PISA 2015 memang menunjukkan kenaikan dibandingkan sebelumnya. Tetapi hanya sedikit. Kita masih di peringkat bawah. Apakah itu valid? Belum tentu. Tetapi paling tidak gunakan itu untuk berkaca. Tidak ada yang mutlak di atas bumi ini. Karena ini dibandingkan dengan banyak negara, mari kita gunakan ini sebagai patokan. Korea Selatan, ketika mendapatkan hasil PISA ini, semua sekolah, semua kampus, terus mendengungkan PISA ini. Bahkan di televisi di radio itu disiarkan. Menjadi penting. Dan oleh sebab itu menjadi penting bagi seluruh komponen bangsanya untuk memperbaiki. Dan Korea selalu berada di 5 besar. Karena Korea menyikapi hasil ini dengan serius, walaupun mereka tahu ini bukan hasil mutlak.
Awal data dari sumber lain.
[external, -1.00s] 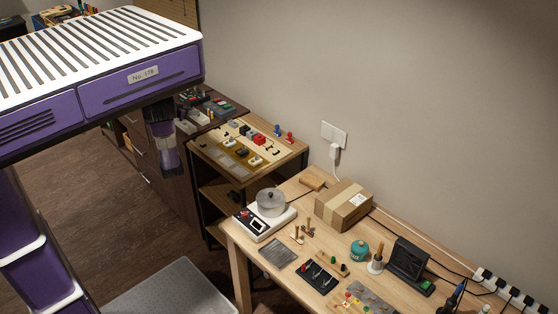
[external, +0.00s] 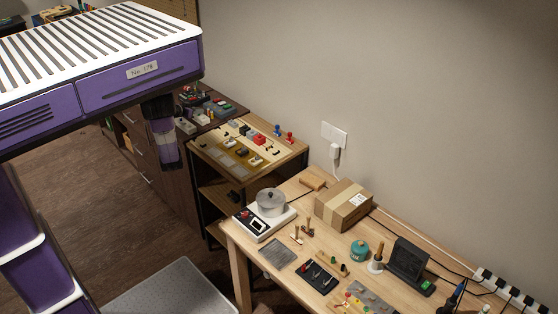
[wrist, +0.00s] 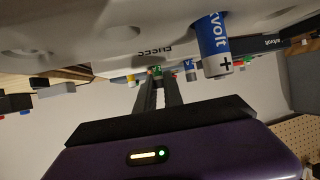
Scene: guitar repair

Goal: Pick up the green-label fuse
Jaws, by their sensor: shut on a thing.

Nah sekarang ada Masyarakat Ekonomi Asean, di dalamnya ada Singapura dan Vietnam, ada Malaysia, ada Thailand yang hasilnya jauh di atas kita. Ayuk kita mikir yuk! Yang lebih kenceng lagi, agar nantinya anak-anak kita mampu berpartisipasi dan tidak tergeser posisinya oleh anak-anak dari negara lain.

Apakah itu mungkin? Sangat sangat sangat mungkin sekali.

Dikatakan oleh seorang ahli dari Harvard University bahwa Indonesia membutuhkan waktu sekitar 317 tahun untuk mencapai posisinya seperti Singapura. Untuk kota besar di Indonesia, menurut Balitbang Kementerian, dibutuhkan waktu sekitar 30--50 tahun baru bisa menyamai Singapura. Itu kalau kitanya berkembang. Kalau gini-gini aja ya mungkin memang perlu waktu 317 tahun.

You see my point here? Saya berbagi kegalauan ini supaya para pelaku ikut galau dan memperbaiki. Dan jangan mencari excuse karena pemerintah begini-begini. Itu memang sudah adat-istiadatnya. Wis ben. Makan situ. Tetapi marilah kita di kelas sebagai pemimpin kelas dalam pembelajaran mencari alternatif-alternatif untuk mengembangkan yang lebih baik.

Bisa dilakukan tidak? Sangat bisa sekali. Karena yang nggak bisa itu cuman kemauan.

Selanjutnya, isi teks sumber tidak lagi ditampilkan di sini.